Friday, May 25, 2007

What's Happening in New Jersey

New Jersey may bring to mind dense cities, neon boardwalks, and jokes about the turnpike.. But it also is known for the watery quiet of the Pine Barrens, fine beaches, and choice farmland. Sounds more like Vegas doesn’t it, just without the farmland


In New Jersey, conversion of open land for development has often been justified in economic terms: new jobs, more taxes, less people worried about the environment. This arises the question of what is the economic value of a bog, a salt marsh, or an urban park?


On May 21, 2007, the New York Times featured a report by Robert Costanza and his colleagues at the University of Vermont’s Gund Institute for Ecological Economics that answers this question for New Jersey in accurate and straightforward terms.

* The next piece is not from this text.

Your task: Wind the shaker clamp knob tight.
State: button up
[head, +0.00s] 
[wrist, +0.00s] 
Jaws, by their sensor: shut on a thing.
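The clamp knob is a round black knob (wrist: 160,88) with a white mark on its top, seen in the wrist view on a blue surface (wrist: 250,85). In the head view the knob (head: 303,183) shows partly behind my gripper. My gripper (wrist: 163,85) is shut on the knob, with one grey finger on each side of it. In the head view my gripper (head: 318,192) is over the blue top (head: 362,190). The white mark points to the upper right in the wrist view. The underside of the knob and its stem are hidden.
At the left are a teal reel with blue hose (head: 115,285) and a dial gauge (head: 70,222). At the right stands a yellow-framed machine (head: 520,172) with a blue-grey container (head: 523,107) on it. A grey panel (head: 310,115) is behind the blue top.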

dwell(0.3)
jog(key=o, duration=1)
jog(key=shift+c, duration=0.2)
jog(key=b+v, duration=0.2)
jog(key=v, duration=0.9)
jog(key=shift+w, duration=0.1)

In an article on the front page of the Metro section of the New York Times, Pam Belluck reports that the study commissioned by the New Jersey Department of Environmental Protection, puts dollar values onto different types of natural lands. Storm-slowing sand beaches cash in at over $42,000 per acre, freshwater wetlands at $11,568 per acre, whereas grasslands are only at $77 per acre.


Robert Costanza and his collaborators, including UVM professors Austin Troy and Matthew Wilson, developed the report by analyzing numerous studies of wetlands and other land types.


The new report is part of a larger effort by the Gund Institute to study and quantify “natural capital” across the earth with the goal of conserving important lands and waters through the recognition of the economic value of different types of ecosystems.


It’s great to see, one of the most looked at cities finding ways to clean up the Earth and keep it green. Not only has New Jersey started multiple petitions and studies but many colleges such as U of M and Yale have been keeping updates on events that college students have been doing to keep track on Global Warming and its effects. With the new upcoming generation of the future and the present adults, we are slowly making our earth a better place to live, even when it has nothing to do with the currency.


As always Keep it Green.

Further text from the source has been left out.